Data block:
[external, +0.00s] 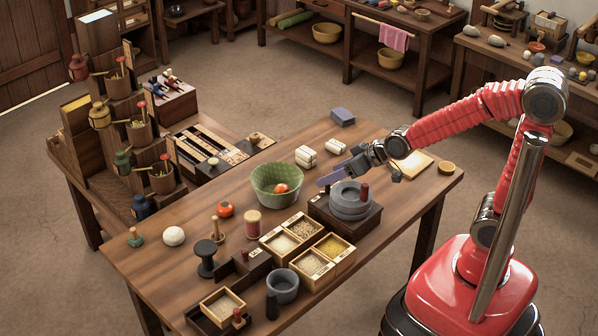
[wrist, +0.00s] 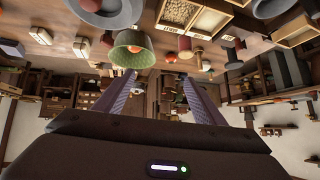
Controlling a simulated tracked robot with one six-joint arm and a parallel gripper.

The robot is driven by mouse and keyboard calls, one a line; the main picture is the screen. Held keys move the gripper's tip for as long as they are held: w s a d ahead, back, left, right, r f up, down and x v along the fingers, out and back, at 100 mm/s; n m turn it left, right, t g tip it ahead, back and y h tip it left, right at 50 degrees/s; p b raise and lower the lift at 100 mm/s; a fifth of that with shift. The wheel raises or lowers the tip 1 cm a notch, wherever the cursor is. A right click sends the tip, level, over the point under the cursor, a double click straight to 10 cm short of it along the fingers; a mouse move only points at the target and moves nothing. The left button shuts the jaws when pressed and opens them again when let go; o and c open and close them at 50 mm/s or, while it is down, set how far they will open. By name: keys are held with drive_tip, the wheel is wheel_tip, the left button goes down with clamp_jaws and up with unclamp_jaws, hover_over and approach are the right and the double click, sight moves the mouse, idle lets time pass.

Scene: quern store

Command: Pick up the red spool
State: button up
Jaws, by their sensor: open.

Prompt:
From the first line above to the line containing "Controlling a simulated", repeat each line exactly. Pictures stay out.

Solution for this exercise:
[external, +0.00s] 
[wrist, +0.00s] 
Controlling a simulated tracked robot with one six-joint arm and a parallel gripper.

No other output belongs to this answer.